# Data extract:
════════════════
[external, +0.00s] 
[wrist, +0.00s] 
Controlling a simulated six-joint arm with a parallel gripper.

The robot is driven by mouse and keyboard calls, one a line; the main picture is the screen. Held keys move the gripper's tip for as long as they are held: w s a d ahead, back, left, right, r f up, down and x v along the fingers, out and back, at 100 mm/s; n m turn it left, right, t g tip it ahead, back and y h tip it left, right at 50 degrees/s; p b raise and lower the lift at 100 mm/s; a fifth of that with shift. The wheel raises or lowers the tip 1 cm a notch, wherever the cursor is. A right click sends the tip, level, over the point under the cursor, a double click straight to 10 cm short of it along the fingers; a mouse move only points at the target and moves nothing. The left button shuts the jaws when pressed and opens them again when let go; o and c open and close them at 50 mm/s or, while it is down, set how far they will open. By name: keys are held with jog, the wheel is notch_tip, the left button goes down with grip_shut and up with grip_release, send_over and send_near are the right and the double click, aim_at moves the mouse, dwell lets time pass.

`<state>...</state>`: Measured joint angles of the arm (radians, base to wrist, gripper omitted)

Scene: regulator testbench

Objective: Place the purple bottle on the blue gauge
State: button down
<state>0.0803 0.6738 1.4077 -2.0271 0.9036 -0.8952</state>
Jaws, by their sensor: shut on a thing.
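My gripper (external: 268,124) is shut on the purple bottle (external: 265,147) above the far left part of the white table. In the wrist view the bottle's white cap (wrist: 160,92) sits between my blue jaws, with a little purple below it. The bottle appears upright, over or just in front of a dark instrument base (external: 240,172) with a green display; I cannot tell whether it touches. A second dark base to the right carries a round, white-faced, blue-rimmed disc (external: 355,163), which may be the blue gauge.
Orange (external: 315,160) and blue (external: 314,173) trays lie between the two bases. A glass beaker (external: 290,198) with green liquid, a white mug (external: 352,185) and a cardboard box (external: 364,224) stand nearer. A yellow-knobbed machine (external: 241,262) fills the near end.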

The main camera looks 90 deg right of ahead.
════════════════
# Problem to work on:
From the first line of the listing above to the line with "Controlling a simulated", please transcribe each line exactly, both ends included, and nothing beyond that.

# Exercise output:
[external, +0.00s] 
[wrist, +0.00s] 
Controlling a simulated six-joint arm with a parallel gripper.

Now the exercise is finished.